### Entries supplied ###

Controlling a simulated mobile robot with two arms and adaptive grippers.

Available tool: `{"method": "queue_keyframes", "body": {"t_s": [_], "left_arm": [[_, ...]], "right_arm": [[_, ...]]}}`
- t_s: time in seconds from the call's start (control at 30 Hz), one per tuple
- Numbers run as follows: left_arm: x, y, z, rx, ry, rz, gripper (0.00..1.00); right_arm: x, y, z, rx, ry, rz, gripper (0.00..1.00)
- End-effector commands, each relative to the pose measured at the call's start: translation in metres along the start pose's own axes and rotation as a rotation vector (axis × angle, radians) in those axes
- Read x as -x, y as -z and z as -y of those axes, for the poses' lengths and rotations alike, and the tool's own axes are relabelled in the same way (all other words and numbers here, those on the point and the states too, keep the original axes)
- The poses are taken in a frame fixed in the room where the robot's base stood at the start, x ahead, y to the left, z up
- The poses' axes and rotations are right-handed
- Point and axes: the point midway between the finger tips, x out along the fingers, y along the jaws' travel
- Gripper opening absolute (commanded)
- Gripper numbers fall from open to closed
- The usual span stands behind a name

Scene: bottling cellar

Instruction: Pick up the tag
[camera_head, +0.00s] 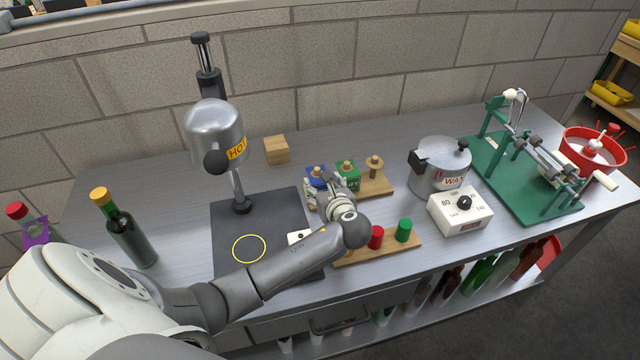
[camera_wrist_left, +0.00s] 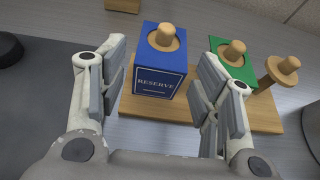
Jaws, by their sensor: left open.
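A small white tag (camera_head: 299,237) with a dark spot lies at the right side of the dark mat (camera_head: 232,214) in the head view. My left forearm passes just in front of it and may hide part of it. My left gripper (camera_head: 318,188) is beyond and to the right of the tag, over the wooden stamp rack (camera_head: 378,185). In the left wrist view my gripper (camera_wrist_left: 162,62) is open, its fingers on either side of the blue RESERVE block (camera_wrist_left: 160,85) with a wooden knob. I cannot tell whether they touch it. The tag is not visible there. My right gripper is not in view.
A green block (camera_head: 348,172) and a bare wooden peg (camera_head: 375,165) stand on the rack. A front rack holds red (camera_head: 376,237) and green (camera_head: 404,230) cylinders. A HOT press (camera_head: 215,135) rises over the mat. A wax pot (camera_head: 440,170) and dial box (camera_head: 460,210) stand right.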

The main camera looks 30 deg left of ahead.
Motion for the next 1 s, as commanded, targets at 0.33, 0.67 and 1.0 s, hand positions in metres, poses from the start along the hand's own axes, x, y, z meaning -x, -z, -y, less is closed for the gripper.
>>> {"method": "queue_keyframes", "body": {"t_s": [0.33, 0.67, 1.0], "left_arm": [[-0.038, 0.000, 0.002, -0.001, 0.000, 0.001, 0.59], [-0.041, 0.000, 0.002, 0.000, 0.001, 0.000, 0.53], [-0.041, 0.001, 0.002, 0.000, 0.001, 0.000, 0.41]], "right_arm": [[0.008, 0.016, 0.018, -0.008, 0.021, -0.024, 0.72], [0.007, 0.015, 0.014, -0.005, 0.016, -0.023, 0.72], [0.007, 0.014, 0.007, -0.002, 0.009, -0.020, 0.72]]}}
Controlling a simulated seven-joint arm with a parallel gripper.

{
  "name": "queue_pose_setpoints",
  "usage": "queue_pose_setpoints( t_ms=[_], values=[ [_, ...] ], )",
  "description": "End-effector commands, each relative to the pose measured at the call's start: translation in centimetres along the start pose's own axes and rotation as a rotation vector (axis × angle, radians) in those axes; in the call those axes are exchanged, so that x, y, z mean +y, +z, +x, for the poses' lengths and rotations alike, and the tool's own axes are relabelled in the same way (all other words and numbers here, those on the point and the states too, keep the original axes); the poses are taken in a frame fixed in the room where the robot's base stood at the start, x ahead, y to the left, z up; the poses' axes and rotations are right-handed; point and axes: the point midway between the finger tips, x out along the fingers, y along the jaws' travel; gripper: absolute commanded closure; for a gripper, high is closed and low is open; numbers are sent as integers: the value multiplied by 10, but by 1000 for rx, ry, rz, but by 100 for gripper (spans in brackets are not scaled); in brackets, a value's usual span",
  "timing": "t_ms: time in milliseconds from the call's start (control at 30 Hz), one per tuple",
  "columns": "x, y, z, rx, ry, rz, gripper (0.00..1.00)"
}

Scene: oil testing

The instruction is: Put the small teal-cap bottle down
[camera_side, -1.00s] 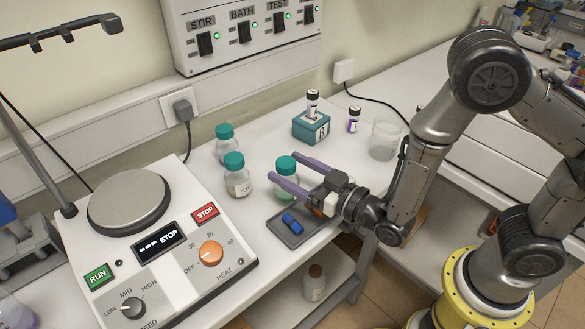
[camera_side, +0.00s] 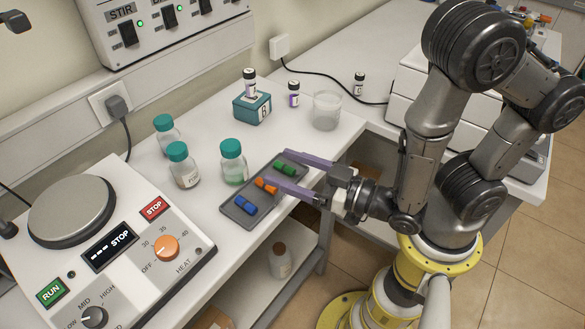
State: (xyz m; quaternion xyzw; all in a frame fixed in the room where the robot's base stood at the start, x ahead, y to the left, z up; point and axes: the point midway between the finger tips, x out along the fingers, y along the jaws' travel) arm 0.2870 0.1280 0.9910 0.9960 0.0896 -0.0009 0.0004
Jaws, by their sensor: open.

###

**What is being asked**
Exactly the lines from the one with "[camera_side, -1.00s]" through the end of the listing above are to be repeated, with no pictures.

**Correct answer**
[camera_side, -1.00s] 
[camera_side, +0.00s] 
State: (xyz m; quaternion xyzw; all in a frame fixed in the room where the robot's base stood at the start, x ahead, y to the left, z up; point and axes: the point midway between the finger tips, x out along the fingers, y along the jaws' travel) arm 0.2870 0.1280 0.9910 0.9960 0.0896 -0.0009 0.0004
Jaws, by their sensor: open.

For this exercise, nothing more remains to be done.